Paul McCartney - Standing
by Greg Weaver
1997 was a very good year for former Beatle Paul McCartney. On March 11, 1997, with a crowd of more than one thousand teens (none of which were even born when the Beatles were "Fab") waiting outside, Paul underwent an investiture ceremony at Buckingham Palace where Queen Elizabeth II herself bestowed knighthood upon him. Then, on October 14, in a premier at the Royal Albert Hall no less, his first solo classical work, Standing Stone, made its debut. Whod a thought?
I remember hearing "She Loves You" for the first time back in 1964. I was playing in my backyard with my friend Donald in Tucson, Arizona when it came over the portable transistor radio we had outside with us. It struck me, while playing with my matchbox cars, as being different. I cannot recall why I thought that; only the memory of that notion is clear now. But it was apparent that something was happening. It was about that time that my almost daily routine of listening to the radio became both more regular and anticipated. I can trace the foundations of my musical awareness to my listening to the radio on a regular basis; and that routine became more passionate after the "invasion" of the Fab Four.
Although Paul McCartney never gained the same critical respect as fellow Beatle John Lennon, he has definitely had the most successful solo career of any of the "Fab Four". In the first dozen years after the dissolution of the Beatles, he charted nine number one singles and seven number one albums and maintained a constant presence in both the United Kingdom and here in the "Colonies".
While this is actually the second classical work by Sir Paul, it is distinctly different from the 1992 work, the Liverpool Oratorio. That work was the product of a commission by the Royal Liverpool Philharmonic Orchestra to commemorate its 150th anniversary. Although it bears his name, it is actually a collaboration between Sir Paul and composer/conductor Carl Davis and is not so surprisingly lack luster. Standing Stone is all his own and was created out of personal desire rather than a dare, if you will.
In Standing Stone, there is a freshness of approach that is inescapable. Composer Richard Rodney Bennett sums it up nicely. "He doesnt have the technique to develop music as if he was a symphonic composer. Thats a thing that takes thirty years to learn. What he does is something quite different. Its more like contrasting blocks of material. But its not tunes. Anybody who comes to this piece expecting it to be a symphonic medley of pop tunes will be very surprised! I wont say disappointed. What hes done is something different from that and very special. All I can say is that it has a kind of magic about it." After listening to it two dozen times or more now, I heartily agree.
A traditional Symphony in that is comprised of four movements; it is based upon a prose poem McCartney wrote addressing the ageless questions of the origins and meanings of life. This is not a clear break towards a new direction for McCartney, rather, more of a continuation of his evolution as a musician.

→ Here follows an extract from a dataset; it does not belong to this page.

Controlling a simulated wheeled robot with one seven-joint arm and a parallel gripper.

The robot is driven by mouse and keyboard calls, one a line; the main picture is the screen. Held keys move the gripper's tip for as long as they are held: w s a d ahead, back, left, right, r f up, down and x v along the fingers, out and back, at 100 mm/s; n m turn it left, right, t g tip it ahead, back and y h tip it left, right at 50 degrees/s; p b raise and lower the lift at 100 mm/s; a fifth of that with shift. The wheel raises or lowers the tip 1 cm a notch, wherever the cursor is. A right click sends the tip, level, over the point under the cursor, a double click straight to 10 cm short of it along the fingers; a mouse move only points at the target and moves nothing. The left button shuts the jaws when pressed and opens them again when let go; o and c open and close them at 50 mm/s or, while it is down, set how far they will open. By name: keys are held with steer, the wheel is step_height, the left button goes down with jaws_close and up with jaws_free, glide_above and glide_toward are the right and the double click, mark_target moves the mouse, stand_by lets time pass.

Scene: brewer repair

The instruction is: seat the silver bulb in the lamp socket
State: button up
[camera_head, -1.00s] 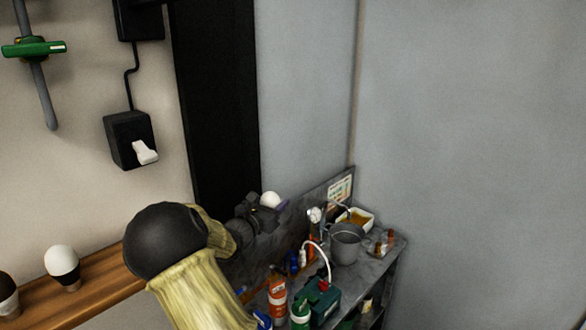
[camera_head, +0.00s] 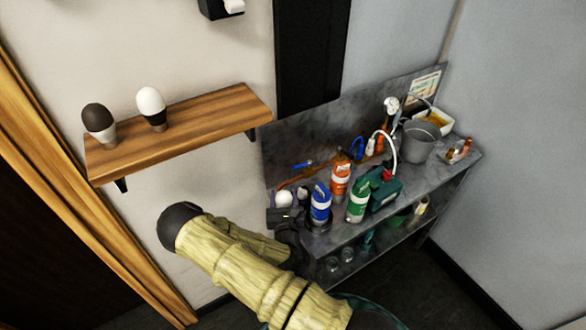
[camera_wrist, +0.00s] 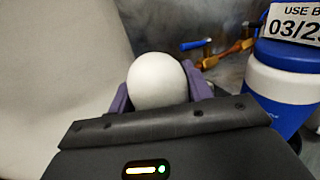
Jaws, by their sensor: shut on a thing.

The first movement, "After heavy light years," is made up of rapid, simple themes, representing the chaos preceding mankind. Its tempo and abruptness lend to portraying the tumultuousness of creation.
Next, "He awoke startled," blends McCartneys influences form ancient musical styles to try to capture the "First Person Singular." To get an idea of just how different and fresh his approach is requires only a look at the score itself. One piece from the second movement, called Sea Voyage, is marked to be played as "Pulsating, with cool jazz feel" rather than the usual Italian notation for tempo and loudness. And pulsate it does. This section of the movement opens with a piccolo solo floating hauntingly above a full string section. It is quite captivating.
In "Subtle colours merged soft contours," which is the longest individual movement of the score, subtle instrumental tones and reflected melodies are used to capture the essence of "First Person Singulars" meeting of other men and being welcomed by them. Here, the music trys to show us him coming to terms with himself and his natural surroundings by raising a monument to life.
The opening of the fourth movement, aptly named "Strings pluck, horns blow, drums beat" is extremely powerful and as moving to me as many of the stirring Russian compositions. A grand and sweeping movement, it concludes with a choral that is inspiring. It is a majestic and powerful conclusion to an encompassing work, attempting to portray mans knowledge of Deity. Sonically, it will tax the low frequency extension and dynamic capabilities of your system. I found the most accurate presentation and timbre with my DACs absolute polarity switch in the 180-degree position.
In closing, I wont try to describe the work to you in any more detail. Instead I will only say that it is refreshingly unique and inviting. Those of you out there who harbor a dislike for Classical Music will probably dislike this just as much. If like me however, you have been less than impressed by the "Contemporary" composers such as Philip Glass, but have a taste for new, vital classical creations, you owe it to yourself to hear what is now motivating one of the most influential forces of the rock era. It is a singularly significant work.